# EXERCISE:
Can you write out the whole listing exactly?

# LISTED RECORDS:
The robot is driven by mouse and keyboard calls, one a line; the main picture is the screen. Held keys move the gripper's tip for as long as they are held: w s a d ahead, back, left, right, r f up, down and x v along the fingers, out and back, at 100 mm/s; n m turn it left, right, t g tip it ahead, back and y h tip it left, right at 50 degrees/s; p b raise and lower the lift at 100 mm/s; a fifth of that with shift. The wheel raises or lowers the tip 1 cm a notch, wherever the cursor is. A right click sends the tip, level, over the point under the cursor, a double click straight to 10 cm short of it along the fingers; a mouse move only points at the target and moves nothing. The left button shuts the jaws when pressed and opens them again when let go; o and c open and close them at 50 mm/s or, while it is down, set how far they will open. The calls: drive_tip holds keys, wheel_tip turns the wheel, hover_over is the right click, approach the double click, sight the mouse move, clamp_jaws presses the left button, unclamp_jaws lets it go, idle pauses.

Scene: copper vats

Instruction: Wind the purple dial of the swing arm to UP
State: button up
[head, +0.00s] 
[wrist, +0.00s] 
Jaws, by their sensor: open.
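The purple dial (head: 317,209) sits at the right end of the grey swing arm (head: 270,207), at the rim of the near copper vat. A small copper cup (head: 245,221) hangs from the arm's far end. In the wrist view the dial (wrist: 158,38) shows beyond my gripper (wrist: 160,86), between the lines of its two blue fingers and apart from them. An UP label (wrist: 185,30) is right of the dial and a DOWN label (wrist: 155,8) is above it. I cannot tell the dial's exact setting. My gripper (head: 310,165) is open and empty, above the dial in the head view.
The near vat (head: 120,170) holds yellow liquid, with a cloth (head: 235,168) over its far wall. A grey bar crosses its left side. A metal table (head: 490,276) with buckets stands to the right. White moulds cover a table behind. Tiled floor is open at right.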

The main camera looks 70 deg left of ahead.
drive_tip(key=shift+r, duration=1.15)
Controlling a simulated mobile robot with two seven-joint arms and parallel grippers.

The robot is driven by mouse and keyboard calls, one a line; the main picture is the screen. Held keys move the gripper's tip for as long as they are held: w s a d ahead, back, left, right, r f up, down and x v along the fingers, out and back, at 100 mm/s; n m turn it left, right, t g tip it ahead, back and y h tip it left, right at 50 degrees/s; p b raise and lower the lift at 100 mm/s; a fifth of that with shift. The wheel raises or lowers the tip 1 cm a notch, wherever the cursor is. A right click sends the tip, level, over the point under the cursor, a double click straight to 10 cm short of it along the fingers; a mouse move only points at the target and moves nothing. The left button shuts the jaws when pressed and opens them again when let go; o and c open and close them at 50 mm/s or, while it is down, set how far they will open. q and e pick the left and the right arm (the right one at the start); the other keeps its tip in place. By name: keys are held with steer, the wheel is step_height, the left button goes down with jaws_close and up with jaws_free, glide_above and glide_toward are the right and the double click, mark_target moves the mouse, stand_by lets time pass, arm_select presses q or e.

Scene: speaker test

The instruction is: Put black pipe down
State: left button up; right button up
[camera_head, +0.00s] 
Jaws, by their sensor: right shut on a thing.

# EXERCISE OUTPUT:
The robot is driven by mouse and keyboard calls, one a line; the main picture is the screen. Held keys move the gripper's tip for as long as they are held: w s a d ahead, back, left, right, r f up, down and x v along the fingers, out and back, at 100 mm/s; n m turn it left, right, t g tip it ahead, back and y h tip it left, right at 50 degrees/s; p b raise and lower the lift at 100 mm/s; a fifth of that with shift. The wheel raises or lowers the tip 1 cm a notch, wherever the cursor is. A right click sends the tip, level, over the point under the cursor, a double click straight to 10 cm short of it along the fingers; a mouse move only points at the target and moves nothing. The left button shuts the jaws when pressed and opens them again when let go; o and c open and close them at 50 mm/s or, while it is down, set how far they will open. The calls: drive_tip holds keys, wheel_tip turns the wheel, hover_over is the right click, approach the double click, sight the mouse move, clamp_jaws presses the left button, unclamp_jaws lets it go, idle pauses.

Scene: copper vats

Instruction: Wind the purple dial of the swing arm to UP
State: button up
[head, +0.00s] 
[wrist, +0.00s] 
Jaws, by their sensor: open.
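The purple dial (head: 317,209) sits at the right end of the grey swing arm (head: 270,207), at the rim of the near copper vat. A small copper cup (head: 245,221) hangs from the arm's far end. In the wrist view the dial (wrist: 158,38) shows beyond my gripper (wrist: 160,86), between the lines of its two blue fingers and apart from them. An UP label (wrist: 185,30) is right of the dial and a DOWN label (wrist: 155,8) is above it. I cannot tell the dial's exact setting. My gripper (head: 310,165) is open and empty, above the dial in the head view.
The near vat (head: 120,170) holds yellow liquid, with a cloth (head: 235,168) over its far wall. A grey bar crosses its left side. A metal table (head: 490,276) with buckets stands to the right. White moulds cover a table behind. Tiled floor is open at right.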

The main camera looks 70 deg left of ahead.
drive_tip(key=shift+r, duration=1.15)
Controlling a simulated mobile robot with two seven-joint arms and parallel grippers.

The robot is driven by mouse and keyboard calls, one a line; the main picture is the screen. Held keys move the gripper's tip for as long as they are held: w s a d ahead, back, left, right, r f up, down and x v along the fingers, out and back, at 100 mm/s; n m turn it left, right, t g tip it ahead, back and y h tip it left, right at 50 degrees/s; p b raise and lower the lift at 100 mm/s; a fifth of that with shift. The wheel raises or lowers the tip 1 cm a notch, wherever the cursor is. A right click sends the tip, level, over the point under the cursor, a double click straight to 10 cm short of it along the fingers; a mouse move only points at the target and moves nothing. The left button shuts the jaws when pressed and opens them again when let go; o and c open and close them at 50 mm/s or, while it is down, set how far they will open. q and e pick the left and the right arm (the right one at the start); the other keeps its tip in place. By name: keys are held with steer, the wheel is step_height, the left button goes down with jaws_close and up with jaws_free, glide_above and glide_toward are the right and the double click, mark_target moves the mouse, stand_by lets time pass, arm_select presses q or e.

Scene: speaker test

The instruction is: Put black pipe down
State: left button up; right button up
[camera_head, +0.00s] 
Jaws, by their sensor: right shut on a thing.

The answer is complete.